Catalyst suppliers are currently stretched thin on production capacity as refiners around the world have constructed new hydroprocessing units, especially a few, very large resid processing units.  With catalyst supply tight, refiners should have a good catalyst quality control process in place.  A load of catalyst with inferior quality can shut down a unit very quickly with a substantial lost profit, so it goes without saying that refiners should only work with suppliers that can meet their quality requirements.

Refiners must order catalyst with plenty of lead time to allow for excellent quality control and substitution of catalysts when necessary.  If pre-sulfiding is used, then the lead time increases further with requirements for extra transportation and multiple shipments.

Refiners should expect to receive Certificates of Analysis (COA) prior to catalyst being shipped from the supplier.  The COA should include the following results listed with minimum requirements:

Physical Properties:

  • Crush Strength: > 3 mm/inch
  • Fines level: < 2 wt% of catalyst
  • Attrition: < 2 wt% of catalyst
  • Alternate – Total fines + attrition: < 4 wt% of catalyst
  • Dust level during loading must be low
  • No contamination (foreign objects, catalyst clumps, etc.)


The COA should also include catalyst qualities important for performance.
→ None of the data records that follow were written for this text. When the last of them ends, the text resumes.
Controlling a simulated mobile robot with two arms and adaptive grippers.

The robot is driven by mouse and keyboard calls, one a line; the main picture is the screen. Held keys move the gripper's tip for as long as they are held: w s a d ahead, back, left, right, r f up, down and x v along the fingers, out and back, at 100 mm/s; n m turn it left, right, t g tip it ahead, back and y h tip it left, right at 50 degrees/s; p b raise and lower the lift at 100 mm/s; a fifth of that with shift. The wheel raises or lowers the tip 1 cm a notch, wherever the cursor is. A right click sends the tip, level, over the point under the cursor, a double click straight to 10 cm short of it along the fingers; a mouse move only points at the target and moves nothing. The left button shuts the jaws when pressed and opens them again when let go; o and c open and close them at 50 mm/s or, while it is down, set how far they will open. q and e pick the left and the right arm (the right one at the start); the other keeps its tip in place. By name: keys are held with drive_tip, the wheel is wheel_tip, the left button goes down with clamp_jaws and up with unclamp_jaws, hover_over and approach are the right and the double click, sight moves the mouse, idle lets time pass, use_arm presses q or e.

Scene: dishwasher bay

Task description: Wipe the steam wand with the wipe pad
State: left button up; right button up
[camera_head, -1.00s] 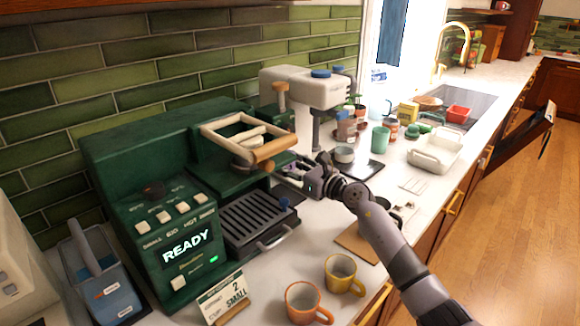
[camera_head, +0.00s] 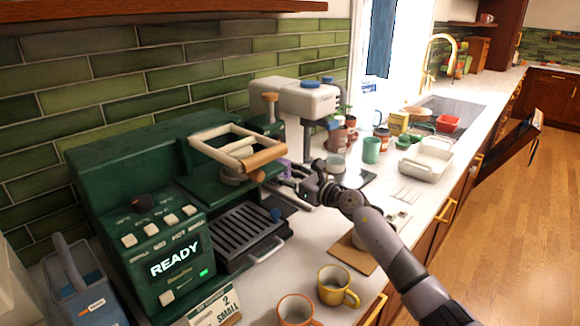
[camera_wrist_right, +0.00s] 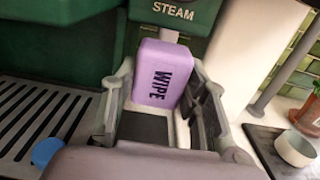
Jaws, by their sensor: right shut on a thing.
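The purple wipe pad (camera_wrist_right: 162,75), lettered WIPE, is upright between the fingers of my right gripper (camera_wrist_right: 160,112) in the right wrist view. The gripper is shut on it. In the head view my right gripper (camera_head: 284,184) is beside the front right of the green coffee machine (camera_head: 130,160), with a sliver of purple pad showing. The pad is just below the machine's STEAM label (camera_wrist_right: 174,11). A small pale piece shows above the pad; I cannot tell whether it is the steam wand. The wand is otherwise hidden, so contact is unclear. My left gripper is out of view.
The drip tray (camera_head: 240,235) and the wooden-handled portafilter (camera_head: 262,160) are left of my gripper. A grinder (camera_head: 300,97) stands behind. An orange cup (camera_head: 297,312) and a yellow cup (camera_head: 337,287) stand in front. A small bowl (camera_wrist_right: 297,148) is at right in the wrist view.

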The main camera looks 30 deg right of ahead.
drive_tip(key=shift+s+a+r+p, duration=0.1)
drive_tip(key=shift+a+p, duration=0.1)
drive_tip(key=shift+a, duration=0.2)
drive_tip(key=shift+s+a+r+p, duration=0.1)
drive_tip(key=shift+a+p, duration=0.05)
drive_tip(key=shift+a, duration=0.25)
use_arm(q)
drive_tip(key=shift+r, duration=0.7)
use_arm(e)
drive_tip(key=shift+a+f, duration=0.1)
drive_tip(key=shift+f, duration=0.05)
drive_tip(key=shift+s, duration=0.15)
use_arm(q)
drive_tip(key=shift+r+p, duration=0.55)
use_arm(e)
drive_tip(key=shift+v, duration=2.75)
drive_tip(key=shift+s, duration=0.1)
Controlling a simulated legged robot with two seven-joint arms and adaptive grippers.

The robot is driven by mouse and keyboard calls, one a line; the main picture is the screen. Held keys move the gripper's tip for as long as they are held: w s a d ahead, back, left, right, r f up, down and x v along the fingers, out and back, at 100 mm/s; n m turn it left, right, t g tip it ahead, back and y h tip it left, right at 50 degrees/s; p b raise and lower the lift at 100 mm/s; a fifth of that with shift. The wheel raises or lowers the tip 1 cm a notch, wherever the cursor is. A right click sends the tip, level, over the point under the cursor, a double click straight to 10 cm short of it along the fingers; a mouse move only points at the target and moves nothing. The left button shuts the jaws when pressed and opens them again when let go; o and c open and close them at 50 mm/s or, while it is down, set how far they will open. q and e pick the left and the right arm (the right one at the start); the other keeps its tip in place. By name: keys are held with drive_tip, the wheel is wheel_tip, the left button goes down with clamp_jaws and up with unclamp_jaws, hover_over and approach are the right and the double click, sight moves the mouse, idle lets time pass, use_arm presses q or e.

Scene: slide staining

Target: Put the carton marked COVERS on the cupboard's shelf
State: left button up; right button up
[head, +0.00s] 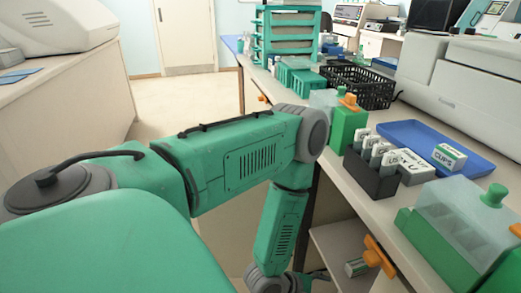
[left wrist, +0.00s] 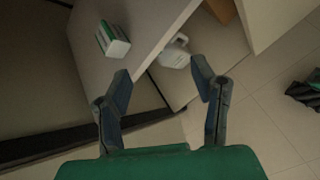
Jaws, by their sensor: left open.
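A small white-and-green carton (head: 357,267) lies on the cupboard's shelf (head: 335,240) under the bench; its marking cannot be read. In the left wrist view a carton with green and white faces (left wrist: 113,40) sits on the pale shelf board (left wrist: 150,22), near its edge. My left gripper (left wrist: 163,75) is open and empty, apart from the carton, with the carton beyond its left finger. In the head view my left arm reaches down beside the bench, and its gripper is low and mostly hidden at the bottom edge. My right gripper is not in view.
A blue tray (head: 410,133) on the bench holds another green-and-white carton (head: 449,157). A dark slide rack (head: 371,180) and green-based staining boxes stand nearby. An orange handle (head: 378,256) is near the shelf. A white jug (left wrist: 175,53) stands below the shelf.

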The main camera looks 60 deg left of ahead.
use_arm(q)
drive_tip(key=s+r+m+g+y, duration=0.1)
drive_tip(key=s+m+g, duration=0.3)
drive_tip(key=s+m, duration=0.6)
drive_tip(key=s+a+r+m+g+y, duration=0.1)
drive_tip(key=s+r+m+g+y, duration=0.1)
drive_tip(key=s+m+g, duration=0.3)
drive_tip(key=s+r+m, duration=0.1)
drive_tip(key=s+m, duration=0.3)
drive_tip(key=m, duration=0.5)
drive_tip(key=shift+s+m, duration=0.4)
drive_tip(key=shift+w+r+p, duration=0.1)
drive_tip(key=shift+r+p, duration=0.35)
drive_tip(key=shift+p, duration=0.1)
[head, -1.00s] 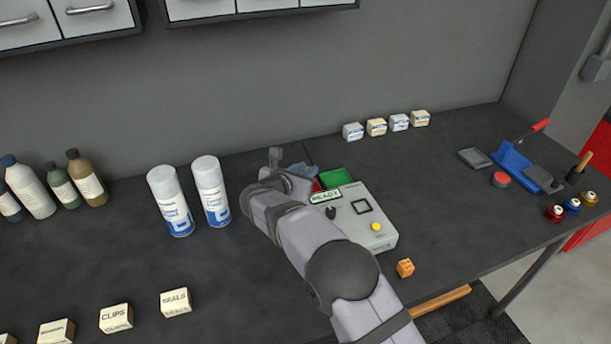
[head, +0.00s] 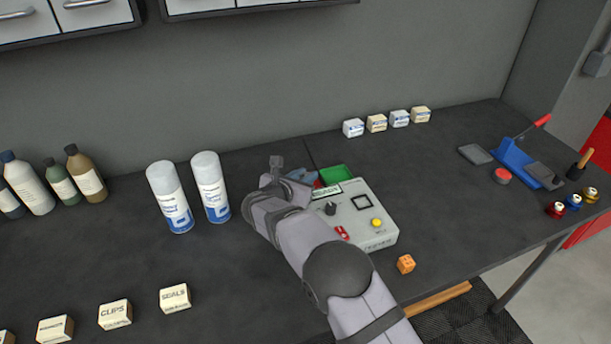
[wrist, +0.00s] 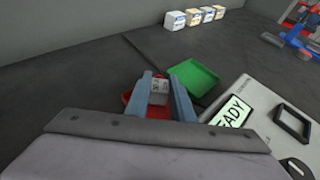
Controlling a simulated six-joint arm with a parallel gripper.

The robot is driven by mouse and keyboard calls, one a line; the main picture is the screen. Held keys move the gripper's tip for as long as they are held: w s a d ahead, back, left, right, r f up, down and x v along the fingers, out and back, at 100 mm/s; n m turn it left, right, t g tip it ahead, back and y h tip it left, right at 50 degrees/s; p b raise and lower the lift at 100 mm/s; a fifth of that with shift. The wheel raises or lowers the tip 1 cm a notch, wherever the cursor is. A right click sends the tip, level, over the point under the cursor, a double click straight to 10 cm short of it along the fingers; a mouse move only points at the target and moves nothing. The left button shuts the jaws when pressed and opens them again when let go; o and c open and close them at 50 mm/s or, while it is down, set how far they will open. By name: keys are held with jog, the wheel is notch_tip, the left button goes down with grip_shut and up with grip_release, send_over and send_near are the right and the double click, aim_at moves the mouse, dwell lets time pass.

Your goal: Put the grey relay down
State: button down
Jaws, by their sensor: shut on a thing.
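My gripper (wrist: 160,84) is shut on the grey relay (wrist: 159,92), a small light block with dark lettering on its face. The relay sits between the two blue-grey fingers in the wrist view, in front of the red tray (wrist: 128,98). I cannot tell whether it touches the tray floor. In the head view my gripper (head: 302,177) is over the tray area behind the tester, and my arm hides the relay and most of the red tray.
The green tray (wrist: 192,78) lies right beside the red one. The grey tester (head: 375,222) with its READY display stands close to the right. Two spray cans (head: 211,188) stand to the left. An orange cube (head: 405,264) lies in front of the tester.

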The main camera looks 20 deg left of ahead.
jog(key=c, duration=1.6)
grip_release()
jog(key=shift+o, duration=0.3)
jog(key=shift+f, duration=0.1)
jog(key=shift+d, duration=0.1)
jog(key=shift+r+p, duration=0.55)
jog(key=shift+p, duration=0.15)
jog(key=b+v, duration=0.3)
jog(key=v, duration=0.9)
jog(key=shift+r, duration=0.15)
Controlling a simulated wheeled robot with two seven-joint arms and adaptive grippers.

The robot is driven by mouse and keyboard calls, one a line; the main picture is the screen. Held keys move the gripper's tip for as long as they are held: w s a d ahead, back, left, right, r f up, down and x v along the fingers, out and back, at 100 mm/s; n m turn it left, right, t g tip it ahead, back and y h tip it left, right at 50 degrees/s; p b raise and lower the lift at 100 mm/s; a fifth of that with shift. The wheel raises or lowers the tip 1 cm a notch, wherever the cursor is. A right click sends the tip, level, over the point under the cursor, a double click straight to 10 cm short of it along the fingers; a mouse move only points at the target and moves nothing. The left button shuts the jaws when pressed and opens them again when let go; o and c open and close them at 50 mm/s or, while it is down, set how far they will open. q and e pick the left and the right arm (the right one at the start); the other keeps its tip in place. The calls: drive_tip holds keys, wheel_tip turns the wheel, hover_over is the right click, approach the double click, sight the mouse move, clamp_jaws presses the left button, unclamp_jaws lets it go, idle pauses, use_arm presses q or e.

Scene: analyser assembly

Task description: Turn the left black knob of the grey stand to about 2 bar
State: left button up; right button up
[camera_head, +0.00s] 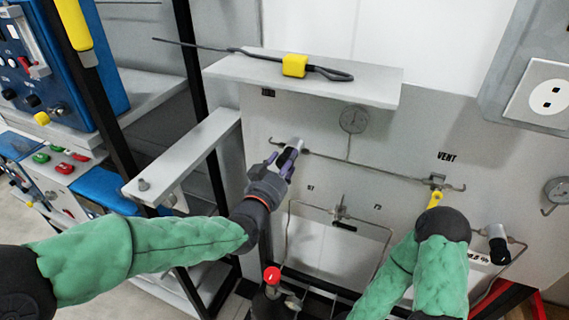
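The grey stand (400,140) has an upright panel with thin pipes and a small round gauge (353,119). My left gripper (285,157), with purple fingers, is at the left end of the upper pipe. A dark part shows between its fingers. The fingers hide most of that spot, so I cannot tell whether this is the left black knob or whether they touch it. Another black knob (498,249) is on the panel at the lower right. My right arm comes up from below, and its dark wrist hides the right gripper's fingers.
A yellow valve handle (435,199) is just above my right wrist. A shelf (380,87) juts out above the gauge, with a yellow block (294,65) and a dark cable on it. A grey beam (185,155) and blue equipment (70,75) are at the left.

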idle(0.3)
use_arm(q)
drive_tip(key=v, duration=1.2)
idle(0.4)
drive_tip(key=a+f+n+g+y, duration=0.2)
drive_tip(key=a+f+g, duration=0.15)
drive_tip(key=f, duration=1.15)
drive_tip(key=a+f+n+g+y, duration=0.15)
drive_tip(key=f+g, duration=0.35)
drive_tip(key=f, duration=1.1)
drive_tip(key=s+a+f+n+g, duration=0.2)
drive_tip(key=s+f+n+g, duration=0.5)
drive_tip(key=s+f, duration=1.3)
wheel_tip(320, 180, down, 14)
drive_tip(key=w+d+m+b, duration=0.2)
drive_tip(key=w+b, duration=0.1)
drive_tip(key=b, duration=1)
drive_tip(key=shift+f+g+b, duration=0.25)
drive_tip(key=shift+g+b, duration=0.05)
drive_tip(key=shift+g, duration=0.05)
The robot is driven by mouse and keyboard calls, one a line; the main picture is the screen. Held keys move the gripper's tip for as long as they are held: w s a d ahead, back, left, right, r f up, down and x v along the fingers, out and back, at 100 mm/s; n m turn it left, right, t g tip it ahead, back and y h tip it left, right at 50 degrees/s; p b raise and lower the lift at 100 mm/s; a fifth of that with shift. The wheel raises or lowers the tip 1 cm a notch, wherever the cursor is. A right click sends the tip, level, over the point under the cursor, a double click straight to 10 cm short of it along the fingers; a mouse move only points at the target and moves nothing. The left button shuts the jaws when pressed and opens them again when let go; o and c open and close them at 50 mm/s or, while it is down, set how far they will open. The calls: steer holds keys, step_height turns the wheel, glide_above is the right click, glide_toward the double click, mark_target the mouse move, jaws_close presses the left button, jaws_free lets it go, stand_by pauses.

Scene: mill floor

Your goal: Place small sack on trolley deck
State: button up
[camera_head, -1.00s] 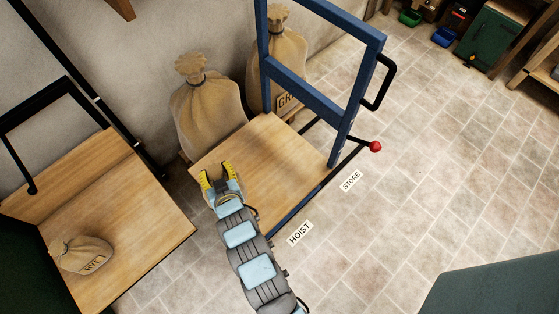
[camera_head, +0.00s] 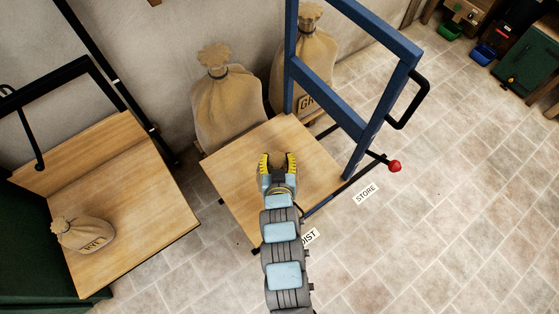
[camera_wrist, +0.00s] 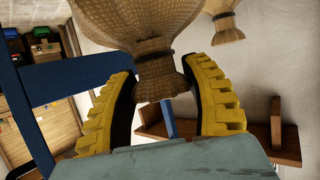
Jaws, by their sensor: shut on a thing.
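My gripper (camera_head: 278,163) is over the middle of the trolley's wooden deck (camera_head: 235,175). It is shut on the neck of a small burlap sack (camera_wrist: 158,65), with the yellow fingers on both sides of the neck in the wrist view. In the head view only a little brown cloth shows between the fingers. The rest of the held sack is hidden there, and I cannot tell whether it touches the deck. The trolley has a blue upright frame (camera_head: 335,105).
Two large tied sacks (camera_head: 225,105) (camera_head: 305,55) stand by the wall behind the deck. A black lever with a red knob (camera_head: 394,166) sticks out right of the trolley.

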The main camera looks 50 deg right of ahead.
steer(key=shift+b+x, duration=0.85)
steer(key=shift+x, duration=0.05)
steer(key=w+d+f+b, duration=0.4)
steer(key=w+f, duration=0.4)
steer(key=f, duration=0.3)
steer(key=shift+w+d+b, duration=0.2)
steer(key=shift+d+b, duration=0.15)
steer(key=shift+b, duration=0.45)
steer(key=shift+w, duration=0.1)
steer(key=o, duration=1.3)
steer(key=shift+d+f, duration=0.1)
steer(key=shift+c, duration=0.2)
These properties are dependent on the catalyst type and requirements.

Important properties include:

  • Metals content
  • Surface area
  • Pore volume
  • Density
  • Expected density for dense loading and sock loading


If catalysts are pre-sulfided, then refiners should expect to receive a COA from the sulfiding vendor that includes important properties of the catalyst including sulfur uptake.  Again, the COA should be received prior to the catalyst being shipped.

If a catalyst is not pre-sulfided, then a portion of the catalyst should be examined when it arrives at the refinery to assure proper quality.  Unfortunately, pre-sulfided catalyst must be kept inert, so a visual examination may not be possible until the catalyst is being loaded.

Tenet #7 – Don’t use the same catalyst more than twice without a robust selection process to make sure you are using the best catalyst for the service

Everyone is busy, but catalyst selection can make or break a large amount of money.  Don’t go too long without looking around to see if there are better catalysts, both with your current supplier and with other potential suppliers.  Competition between catalyst vendors is very fierce, so take advantage of the competition by always knowing what’s available on the market.

It’s a good idea to keep good relationships with a wide array of catalyst vendors so you know when new catalysts are being offered and available.

My rule-of-thumb is to never load catalyst more than twice without considering new catalysts and new vendors, but the actual time depends on the service and how important catalyst performance is to the profitability of your unit and refinery.


That completes my list of the 7 most important Tenets for Catalyst Selection.  What would you change or add to the list based on your experience?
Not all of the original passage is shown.